WAY better than positive thinking.

mei 23, 2021 | Addiction, Awakening, English, Insights, Personal, Purpose and Meaning, Spirituality

What really, really helped me in life wasn’t positive thinking.

The concept is pretty cool (happy and optimistic thoughts feel better and more expansive, obviously), but I have never been able to turn it into a consistent thing.

And neither has anybody I ever met.

Because we can’t, as far as I know.

Thinking, especially the non-stop mental commentary about everything (which means: us in relationship to others, but mostly to ourselves), just happens.

It’s like software that is specially created just to have (random) output about everything and nothing all the time.

If positive thinking was a real thing, a practical, doable thing, it would mean you’d have to formulate and produce all your thoughts deliberately… before you think them.

How would that even work?

Would you sit down in the morning and create a minute-by-minute schedule for everything you’re going to think that day?

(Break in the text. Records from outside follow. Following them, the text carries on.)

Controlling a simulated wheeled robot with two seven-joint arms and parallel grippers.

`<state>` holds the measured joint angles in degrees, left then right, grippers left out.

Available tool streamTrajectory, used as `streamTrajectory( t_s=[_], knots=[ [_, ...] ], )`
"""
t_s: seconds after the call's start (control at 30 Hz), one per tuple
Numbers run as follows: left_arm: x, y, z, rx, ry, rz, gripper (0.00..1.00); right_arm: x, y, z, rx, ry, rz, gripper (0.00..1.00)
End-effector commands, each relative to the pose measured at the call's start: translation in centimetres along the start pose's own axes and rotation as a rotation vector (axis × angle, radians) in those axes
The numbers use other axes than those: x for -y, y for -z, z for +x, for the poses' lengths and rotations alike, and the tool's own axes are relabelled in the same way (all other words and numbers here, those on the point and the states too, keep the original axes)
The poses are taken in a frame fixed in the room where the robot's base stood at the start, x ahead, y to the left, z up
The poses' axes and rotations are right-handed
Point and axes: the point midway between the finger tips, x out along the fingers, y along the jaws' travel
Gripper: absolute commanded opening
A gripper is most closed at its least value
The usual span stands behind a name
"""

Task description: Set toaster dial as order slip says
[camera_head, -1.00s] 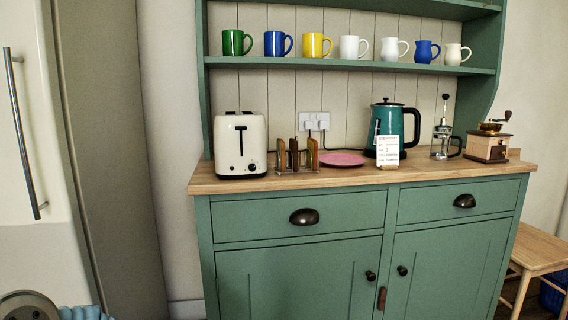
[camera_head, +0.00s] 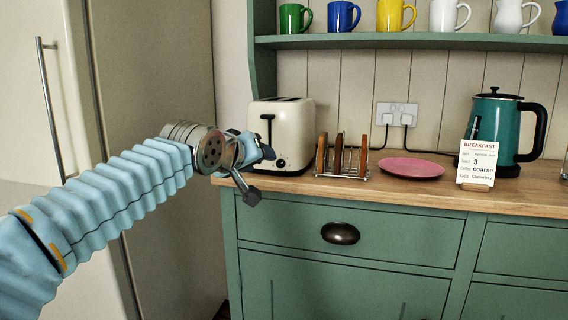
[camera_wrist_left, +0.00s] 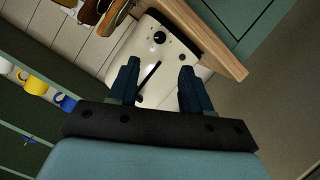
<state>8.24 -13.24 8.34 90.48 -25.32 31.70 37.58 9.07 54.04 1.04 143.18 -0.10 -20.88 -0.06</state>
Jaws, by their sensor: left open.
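The cream toaster (camera_head: 293,130) stands at the left end of the wooden counter. Its round black dial (camera_wrist_left: 159,37) shows on the front face in the left wrist view, beyond my fingertips; its setting is too small to read. The order slip (camera_head: 478,160) stands upright in a small wooden holder, headed BREAKFAST, with a large "3" on the toast line and "coarse" on the coffee line. My left gripper (camera_head: 260,174) is open and empty in front of the toaster, fingers pointing at its face. It also shows in the left wrist view (camera_wrist_left: 158,68). My right gripper is out of view.
A toast rack (camera_head: 343,160) stands close right of the toaster, then a pink plate (camera_head: 411,167) and a teal kettle (camera_head: 496,130) behind the slip. The counter edge (camera_head: 400,197) lies in front. Mugs (camera_head: 341,16) line the shelf above. A tall fridge handle (camera_head: 52,110) is at left.

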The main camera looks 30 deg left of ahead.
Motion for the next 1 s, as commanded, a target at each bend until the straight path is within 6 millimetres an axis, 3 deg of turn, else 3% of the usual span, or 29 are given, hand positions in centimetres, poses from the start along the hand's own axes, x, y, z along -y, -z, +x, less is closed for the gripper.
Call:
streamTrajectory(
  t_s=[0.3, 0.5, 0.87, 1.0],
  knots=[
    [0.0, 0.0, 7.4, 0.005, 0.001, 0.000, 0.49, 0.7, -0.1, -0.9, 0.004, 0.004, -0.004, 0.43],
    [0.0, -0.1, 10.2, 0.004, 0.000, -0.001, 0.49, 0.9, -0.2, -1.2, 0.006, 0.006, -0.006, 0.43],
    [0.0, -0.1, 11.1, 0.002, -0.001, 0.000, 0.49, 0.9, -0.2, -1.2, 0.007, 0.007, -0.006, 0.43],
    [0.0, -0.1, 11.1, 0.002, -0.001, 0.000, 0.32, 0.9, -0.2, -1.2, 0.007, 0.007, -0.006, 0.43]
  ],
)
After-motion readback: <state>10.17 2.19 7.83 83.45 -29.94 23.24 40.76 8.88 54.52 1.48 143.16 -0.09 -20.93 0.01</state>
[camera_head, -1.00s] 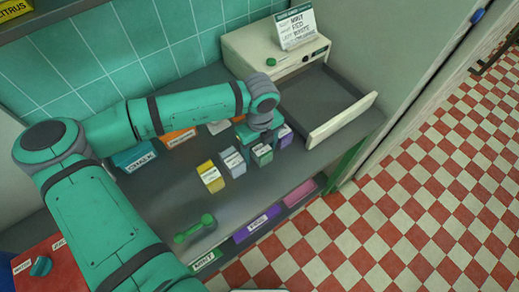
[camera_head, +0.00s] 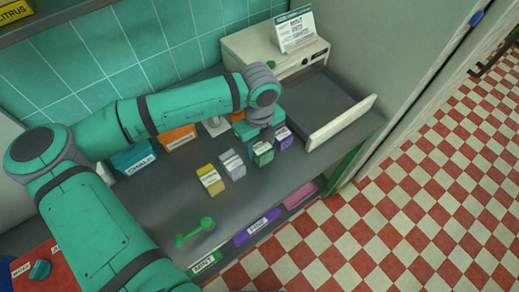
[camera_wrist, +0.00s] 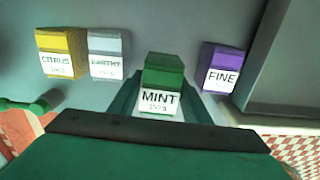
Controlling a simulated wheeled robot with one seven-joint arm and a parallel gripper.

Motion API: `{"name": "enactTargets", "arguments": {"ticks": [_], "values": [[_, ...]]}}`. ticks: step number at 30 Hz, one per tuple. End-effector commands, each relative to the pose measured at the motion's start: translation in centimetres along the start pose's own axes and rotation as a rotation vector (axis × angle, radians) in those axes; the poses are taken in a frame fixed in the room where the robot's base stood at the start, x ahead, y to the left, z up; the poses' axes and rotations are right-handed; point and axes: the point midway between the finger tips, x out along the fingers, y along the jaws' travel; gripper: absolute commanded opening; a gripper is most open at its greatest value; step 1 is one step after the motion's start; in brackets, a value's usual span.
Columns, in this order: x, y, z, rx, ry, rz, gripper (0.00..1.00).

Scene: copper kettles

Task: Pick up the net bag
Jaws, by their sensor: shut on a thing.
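My gripper (camera_head: 264,134) is low over the grey counter, and its jaws are shut on the green box labelled MINT (camera_wrist: 161,75). In the wrist view the fingers stand on both sides of this box, which is upright. The box also shows under my gripper in the head view (camera_head: 263,154). I cannot tell whether its base touches the counter. I cannot make out a net bag in either view.
A yellow CITRUS box (camera_wrist: 58,52) and a pale grey box (camera_wrist: 108,54) stand left of the green box, a purple FINE box (camera_wrist: 223,68) right. A green scoop-like tool (camera_head: 195,232) lies near the front edge.

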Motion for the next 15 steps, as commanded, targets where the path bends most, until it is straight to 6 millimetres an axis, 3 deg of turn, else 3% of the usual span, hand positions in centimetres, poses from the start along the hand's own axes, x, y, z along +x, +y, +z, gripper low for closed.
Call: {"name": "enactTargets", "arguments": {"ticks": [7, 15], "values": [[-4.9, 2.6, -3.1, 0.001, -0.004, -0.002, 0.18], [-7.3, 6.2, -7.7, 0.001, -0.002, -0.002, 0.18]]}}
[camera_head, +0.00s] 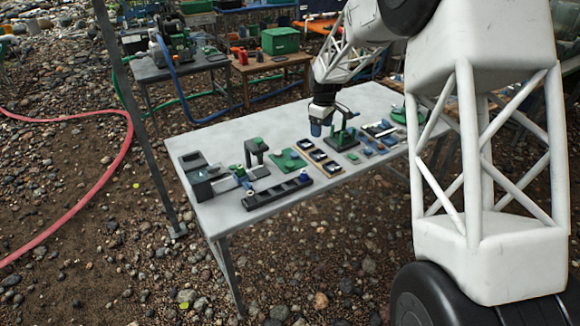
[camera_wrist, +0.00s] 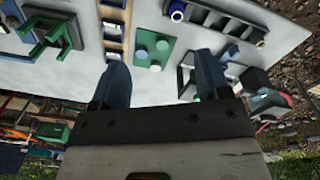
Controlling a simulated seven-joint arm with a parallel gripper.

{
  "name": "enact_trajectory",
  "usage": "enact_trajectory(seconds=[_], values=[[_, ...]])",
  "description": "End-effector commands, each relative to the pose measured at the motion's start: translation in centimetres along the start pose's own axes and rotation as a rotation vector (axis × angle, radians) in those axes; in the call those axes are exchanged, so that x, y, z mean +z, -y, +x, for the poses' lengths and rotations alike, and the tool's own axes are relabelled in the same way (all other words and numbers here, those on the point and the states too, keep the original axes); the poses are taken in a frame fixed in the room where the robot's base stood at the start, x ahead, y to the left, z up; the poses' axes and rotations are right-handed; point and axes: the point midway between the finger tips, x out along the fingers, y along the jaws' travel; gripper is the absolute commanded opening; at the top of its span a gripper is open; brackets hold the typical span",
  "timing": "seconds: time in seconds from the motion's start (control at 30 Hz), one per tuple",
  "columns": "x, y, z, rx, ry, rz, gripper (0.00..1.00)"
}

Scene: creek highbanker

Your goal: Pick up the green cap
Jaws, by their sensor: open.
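A green plate (camera_wrist: 165,28) in the wrist view bears a few small round caps. My gripper (camera_wrist: 163,75) is open and empty. Its two blue fingers stand apart near the plate's edge in the wrist view. In the head view my gripper (camera_head: 317,130) hangs above the table, to the right of and beyond the plate.
On the white table (camera_head: 225,140), a black slotted tray (camera_head: 278,193) lies at the front. Small framed trays (camera_head: 318,156) lie between. The table's back left is clear.

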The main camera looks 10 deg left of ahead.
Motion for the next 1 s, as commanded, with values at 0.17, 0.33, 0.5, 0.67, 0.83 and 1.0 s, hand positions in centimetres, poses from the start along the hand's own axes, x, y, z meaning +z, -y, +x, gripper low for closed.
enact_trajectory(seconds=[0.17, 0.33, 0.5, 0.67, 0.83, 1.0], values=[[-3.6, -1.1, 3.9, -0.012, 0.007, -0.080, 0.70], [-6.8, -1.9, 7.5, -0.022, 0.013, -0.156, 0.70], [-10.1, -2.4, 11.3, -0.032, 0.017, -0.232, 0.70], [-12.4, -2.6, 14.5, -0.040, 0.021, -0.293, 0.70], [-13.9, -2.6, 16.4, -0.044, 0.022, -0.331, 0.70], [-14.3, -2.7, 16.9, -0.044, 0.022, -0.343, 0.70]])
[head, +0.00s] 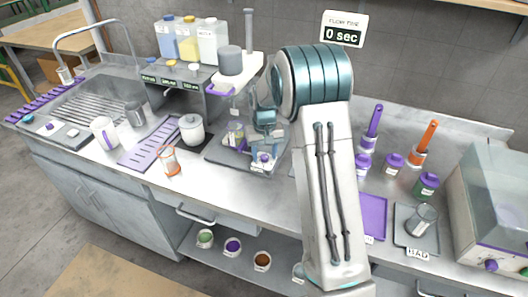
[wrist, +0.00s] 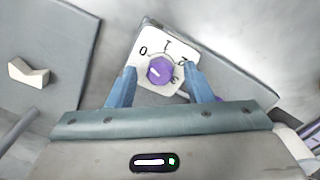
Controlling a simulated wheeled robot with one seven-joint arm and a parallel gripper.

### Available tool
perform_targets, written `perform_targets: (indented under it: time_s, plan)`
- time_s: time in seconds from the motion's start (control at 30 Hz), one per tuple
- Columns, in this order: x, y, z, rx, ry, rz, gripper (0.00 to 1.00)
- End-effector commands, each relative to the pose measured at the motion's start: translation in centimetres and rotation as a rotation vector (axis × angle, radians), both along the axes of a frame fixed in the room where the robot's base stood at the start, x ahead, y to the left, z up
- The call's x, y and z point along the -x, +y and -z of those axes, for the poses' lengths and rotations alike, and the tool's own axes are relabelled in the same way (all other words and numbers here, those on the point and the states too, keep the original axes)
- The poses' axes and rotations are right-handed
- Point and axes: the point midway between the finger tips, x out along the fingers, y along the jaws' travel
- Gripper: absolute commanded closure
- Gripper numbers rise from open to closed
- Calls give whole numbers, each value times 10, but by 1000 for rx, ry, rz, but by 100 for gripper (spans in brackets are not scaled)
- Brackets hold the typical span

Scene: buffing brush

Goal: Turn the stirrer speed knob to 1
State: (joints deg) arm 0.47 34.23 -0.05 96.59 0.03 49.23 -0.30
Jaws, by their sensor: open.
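The purple stirrer speed knob (wrist: 161,70) sits on a white dial plate (wrist: 150,42) marked 0, 1, 2 and 3 in the wrist view. A small light mark shows on the knob's lower left side; which number it indicates is hard to tell. My gripper (wrist: 159,76) is open, with one blue finger on each side of the knob and gaps between. In the head view the stirrer base (head: 233,158) stands on the counter. The knob (head: 264,157) is small at its front right, and my gripper (head: 263,130) is above it, partly hidden by my arm.
Bottles (head: 188,40) stand on a shelf behind. A purple mat (head: 372,217) and a clear-lidded machine (head: 490,200) are at right. A sign (head: 343,30) reads 0 sec.

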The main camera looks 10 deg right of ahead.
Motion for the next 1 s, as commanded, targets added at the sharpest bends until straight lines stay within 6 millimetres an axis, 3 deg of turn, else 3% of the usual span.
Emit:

Would you make a detailed list of the 60 to 70.000 thoughts you have each day, in the exact order they’re supposed to appear?

Of course not.

Positive thinking makes a lot of sense, in theory, but we simply can’t do it in a way that is easy and sustainable and, well, humanly possible.

But there’s something we CAN do that will eventually have the same result.

And it’s actually the opposite of positive thinking, sort of:

It’s quitting the habit of negative thinking.

It’s intercepting your shitty trains of thought before they start to fuck you up.

It’s becoming aware of the diminishing monologues in your head, and then let them pass.

It’s not engaging in passive-aggressive mental masturbation sessions anymore, it’s not putting fuel on the smoldering little stories of lack and misery that your mind tends to come up with.

It’s becoming VERY clear about the thoughts that arise within you, and then just show them the way out.

Without force.

You can’t truly stop them (because every thought you think is already there), but you’ll find that the whole playing field starts to change.

And the not-helpful ones will just stop arising as much.

A negative thought is just like a sponsored message you don’t really care about.

You don’t have to do anything with it.

You don’t have to fight with it.

You don’t have to hate it.

You most definitely don’t have to make it into something personal.

And the less caught up you are in these tight loops of doubt and fear and worry and anger, the better and more powerful you feel.

The quicker you catch the thoughts you’re not interested in, the less momentum they will build, and they won’t stick as much and as long as they used to do.

Over time, and I’ve seen it not just in my life but in the lives of many others too, the tone and the energy and even the pace of your thinking starts to change.

You get more peaceful, less wound up.

You give up on being right all the time, on complaining and moaning and blaming and bickering, because you start to realize that’s just a waste of your precious time.

I used to think and believe hateful, angry and other devastating thoughts ALL the time, and now they are fairly rare.

It’s like I trained my mind to kick back and relax.

This means that quitting the habit of basking in your negative thought streams will eventually give you the result you wanted in the first place.

You’ll think less and less and less, in general, and your thoughts become more and more caring, and uplifting, and hopeful, and empathic, and creative.

More positive, WAY more positive.

And whenever negative thoughts try to fight their way back into your awareness, you just gently brush them off.

Just like that.

So start today, start now.

Stop indulging in the shitty thoughts and ideas and projections that have got nothing to do with you in the first place.

Play with it, stay curious, and see what happens.

Whenever hurtful or diminishing or judgmental thoughts come up, just stop.

Stop following them.

Stop dealing with them.

Stop making them personal (because they aren’t).

Stop making them more than the tiny waft of energy they are.

Stop.

Wait.

Watch.

Repeat.

And realize the enormous freedom, the incredible change that comes from not engaging.

You have a choice, you really do.

Stop turning imagination into pain and sorrow.

Stop.

It might be the most positive thing you’ve ever done.